SHORT EXERCISE
Will you output the lines between the ones holding "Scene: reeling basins" and "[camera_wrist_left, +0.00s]", inclusive, exactly as they stand, and only those lines, with the pictures left out?

RECORDS TO PROCESS
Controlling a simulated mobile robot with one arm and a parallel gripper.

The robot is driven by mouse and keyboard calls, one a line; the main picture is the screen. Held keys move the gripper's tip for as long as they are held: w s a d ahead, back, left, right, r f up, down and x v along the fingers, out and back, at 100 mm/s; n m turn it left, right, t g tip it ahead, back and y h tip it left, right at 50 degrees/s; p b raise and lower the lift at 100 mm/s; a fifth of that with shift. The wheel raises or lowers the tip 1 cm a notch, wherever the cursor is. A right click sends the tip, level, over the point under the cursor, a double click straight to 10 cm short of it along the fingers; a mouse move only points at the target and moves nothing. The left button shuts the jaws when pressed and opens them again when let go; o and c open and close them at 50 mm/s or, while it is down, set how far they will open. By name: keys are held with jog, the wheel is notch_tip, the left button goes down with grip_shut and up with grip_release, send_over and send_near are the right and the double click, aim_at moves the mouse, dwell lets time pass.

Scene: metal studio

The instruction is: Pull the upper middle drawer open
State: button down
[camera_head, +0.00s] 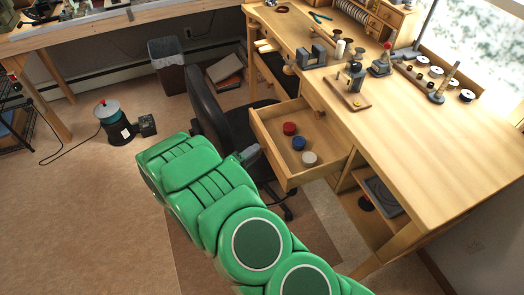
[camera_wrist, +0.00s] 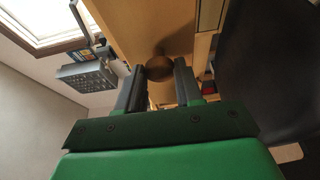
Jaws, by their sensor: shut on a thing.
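A wooden drawer (camera_head: 279,178) under the workbench top stands pulled out, its inside showing in the head view. A red, a blue and a white round container lie in it. My gripper (camera_head: 249,156) is at the outer face of the drawer front in the head view. In the wrist view my gripper (camera_wrist: 159,72) has its two dark fingers on either side of a round brown wooden knob (camera_wrist: 160,69), shut on it. The knob of this drawer is hidden behind the gripper in the head view.
A black chair (camera_head: 207,104) stands close beside the gripper and the drawer. The wooden workbench (camera_head: 425,150) carries tools and spools. A green-blue canister (camera_head: 114,122) with a cable is on the floor at left. A dark bin (camera_head: 168,65) stands by the wall. Floor at lower left is clear.

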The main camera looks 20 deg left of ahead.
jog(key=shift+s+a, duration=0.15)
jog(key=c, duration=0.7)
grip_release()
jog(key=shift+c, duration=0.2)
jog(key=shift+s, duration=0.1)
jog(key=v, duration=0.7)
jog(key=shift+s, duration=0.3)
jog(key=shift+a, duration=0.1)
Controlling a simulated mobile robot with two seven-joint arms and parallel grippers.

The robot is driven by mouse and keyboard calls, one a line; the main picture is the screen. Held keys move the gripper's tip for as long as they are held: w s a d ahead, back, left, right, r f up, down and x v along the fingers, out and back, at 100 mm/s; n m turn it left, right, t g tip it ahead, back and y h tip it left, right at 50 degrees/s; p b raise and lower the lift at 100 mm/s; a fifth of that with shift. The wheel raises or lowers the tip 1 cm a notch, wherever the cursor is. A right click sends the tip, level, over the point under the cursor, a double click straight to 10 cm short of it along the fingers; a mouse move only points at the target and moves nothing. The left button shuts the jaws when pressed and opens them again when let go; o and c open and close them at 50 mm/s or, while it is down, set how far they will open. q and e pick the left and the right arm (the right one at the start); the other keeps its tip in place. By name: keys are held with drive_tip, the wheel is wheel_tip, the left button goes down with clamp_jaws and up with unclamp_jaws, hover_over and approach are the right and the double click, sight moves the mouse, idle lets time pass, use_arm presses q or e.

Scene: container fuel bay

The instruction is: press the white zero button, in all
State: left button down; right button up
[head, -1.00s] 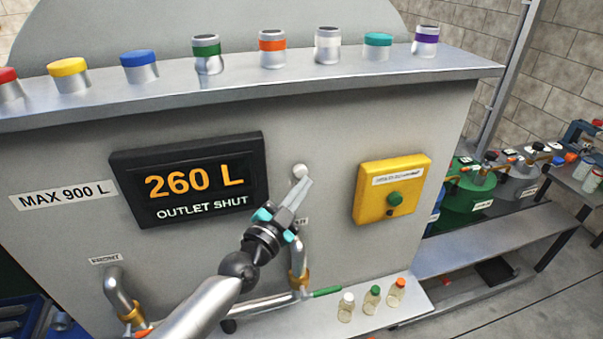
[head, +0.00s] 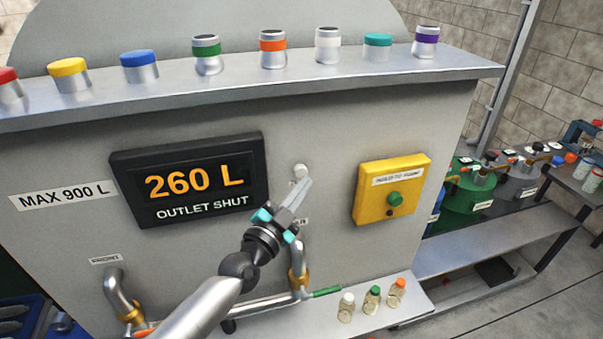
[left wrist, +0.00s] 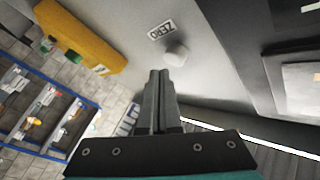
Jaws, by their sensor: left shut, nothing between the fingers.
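The white zero button (head: 300,171) sits on the grey tank front, just right of the display. It also shows in the left wrist view as a pale knob (left wrist: 176,54) beside a label reading ZERO. My left gripper (head: 305,184) is shut and empty, its fingertips close to the button, just below it in the head view. In the left wrist view the fingertips (left wrist: 159,74) end a little short of the knob; whether they touch it I cannot tell. The display (head: 195,183) reads 260 L, OUTLET SHUT. My right gripper is not in view.
Brass-fitted pipes (head: 298,268) run below. Several small capped bottles (head: 372,299) stand on the lower shelf. Coloured-capped containers line the top ledge (head: 240,86).

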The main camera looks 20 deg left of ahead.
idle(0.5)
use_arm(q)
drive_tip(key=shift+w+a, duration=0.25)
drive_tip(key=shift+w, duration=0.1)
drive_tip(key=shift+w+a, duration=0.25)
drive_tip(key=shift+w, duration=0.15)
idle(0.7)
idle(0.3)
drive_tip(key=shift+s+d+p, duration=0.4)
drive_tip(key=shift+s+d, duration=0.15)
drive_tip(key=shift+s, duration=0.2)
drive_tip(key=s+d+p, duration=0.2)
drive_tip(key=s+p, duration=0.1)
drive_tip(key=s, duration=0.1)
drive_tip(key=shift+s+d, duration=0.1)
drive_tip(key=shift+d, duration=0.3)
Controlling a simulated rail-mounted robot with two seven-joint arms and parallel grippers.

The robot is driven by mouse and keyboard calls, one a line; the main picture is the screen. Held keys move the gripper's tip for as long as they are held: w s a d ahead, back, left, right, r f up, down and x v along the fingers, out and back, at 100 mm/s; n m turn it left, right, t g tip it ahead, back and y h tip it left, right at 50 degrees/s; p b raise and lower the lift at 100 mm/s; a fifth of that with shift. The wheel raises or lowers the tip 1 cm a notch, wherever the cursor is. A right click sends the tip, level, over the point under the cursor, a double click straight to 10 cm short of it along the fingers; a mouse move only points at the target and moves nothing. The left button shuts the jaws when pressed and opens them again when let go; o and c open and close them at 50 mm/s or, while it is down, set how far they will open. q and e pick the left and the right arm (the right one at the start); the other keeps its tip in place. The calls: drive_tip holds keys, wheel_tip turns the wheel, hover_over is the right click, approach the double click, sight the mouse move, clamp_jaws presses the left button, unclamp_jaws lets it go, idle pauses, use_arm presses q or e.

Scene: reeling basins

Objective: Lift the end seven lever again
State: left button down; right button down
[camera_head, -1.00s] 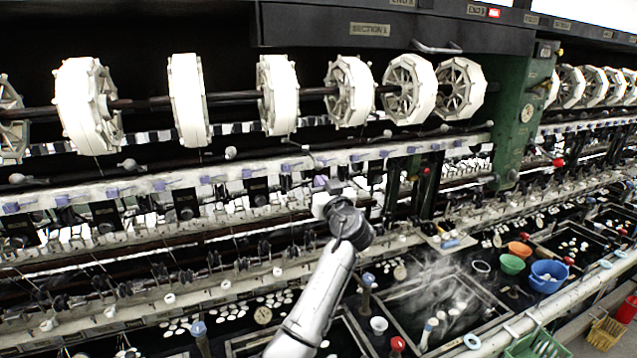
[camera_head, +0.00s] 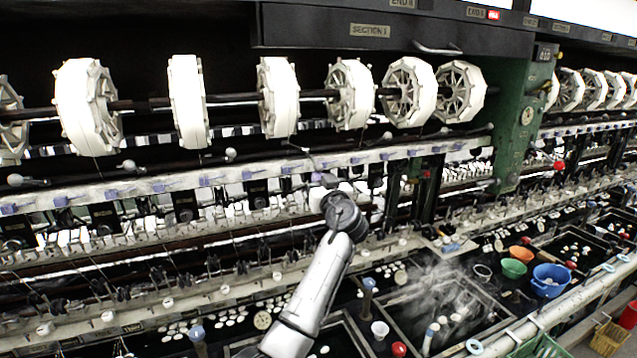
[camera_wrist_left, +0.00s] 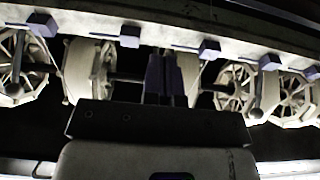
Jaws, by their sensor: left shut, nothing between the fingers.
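Knobbed levers stick out along the pale rail under the white reels, with round ends such as this lever knob (camera_head: 231,153) and another lever knob (camera_head: 128,165). I cannot read which one is end seven. My left gripper (camera_head: 325,180) is in front of the rail in the middle of the head view, its fingertips hard to make out. In the left wrist view my left gripper (camera_wrist_left: 165,75) has its fingers together with nothing held, just under the rail. Lever knobs hang to either side there, a left knob (camera_wrist_left: 15,90) and a right knob (camera_wrist_left: 257,113), both apart from the fingers.
White reels (camera_head: 278,97) sit on a dark shaft above the rail (camera_head: 120,187). A green post (camera_head: 522,120) stands right of them. Steaming basins, a blue bowl (camera_head: 551,280), an orange bowl (camera_head: 521,254) and a green bowl (camera_head: 514,268) lie lower right.

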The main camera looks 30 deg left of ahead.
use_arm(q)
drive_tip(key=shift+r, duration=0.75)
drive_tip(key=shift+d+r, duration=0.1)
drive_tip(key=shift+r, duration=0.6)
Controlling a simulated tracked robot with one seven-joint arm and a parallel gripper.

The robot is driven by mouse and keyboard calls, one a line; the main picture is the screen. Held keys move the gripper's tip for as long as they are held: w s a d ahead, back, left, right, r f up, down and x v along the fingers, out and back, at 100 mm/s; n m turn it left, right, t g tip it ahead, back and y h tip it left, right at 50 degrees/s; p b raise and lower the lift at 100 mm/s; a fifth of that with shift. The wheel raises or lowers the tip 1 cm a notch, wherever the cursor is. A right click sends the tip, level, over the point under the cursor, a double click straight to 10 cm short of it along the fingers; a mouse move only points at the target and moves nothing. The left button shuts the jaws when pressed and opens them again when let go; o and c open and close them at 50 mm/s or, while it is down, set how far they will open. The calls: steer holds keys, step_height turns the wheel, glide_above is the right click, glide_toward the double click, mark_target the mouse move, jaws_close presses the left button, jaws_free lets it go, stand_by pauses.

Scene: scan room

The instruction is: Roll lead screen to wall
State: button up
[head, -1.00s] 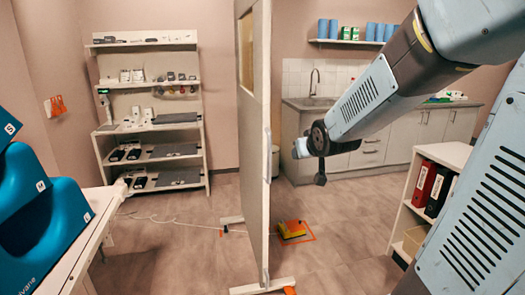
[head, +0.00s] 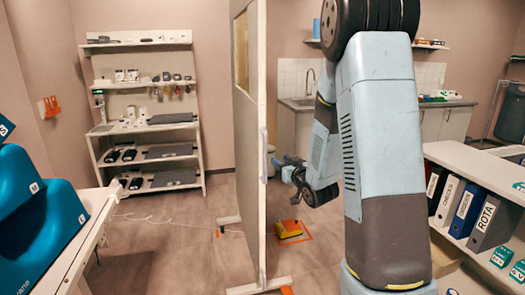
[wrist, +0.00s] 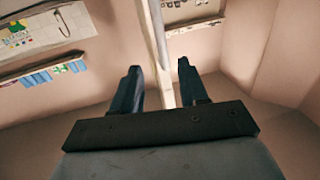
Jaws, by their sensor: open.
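The lead screen (head: 248,130) stands upright, seen almost edge-on in the head view. It has a window near its top and a pale vertical handle (head: 263,155) on its near edge. Its white feet (head: 258,287) rest on the floor. My gripper (head: 281,165) is open and empty just right of the handle, pointing toward it. In the wrist view the screen (wrist: 157,45) runs as a narrow upright strip between the two open fingers of my gripper (wrist: 158,68). I cannot tell how far beyond the fingertips it is.
A yellow block (head: 288,229) lies in an orange floor outline right of the screen. A cable (head: 165,220) crosses the floor at left. A shelf unit (head: 150,155) stands at the back wall. A table with blue wedges (head: 45,215) is at left, a binder shelf (head: 480,165) at right.

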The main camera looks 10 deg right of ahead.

ANSWER
Scene: reeling basins

Objective: Lift the end seven lever again
State: left button down; right button down
[camera_head, -1.00s] 
[camera_head, +0.00s] 
[camera_wrist_left, +0.00s] 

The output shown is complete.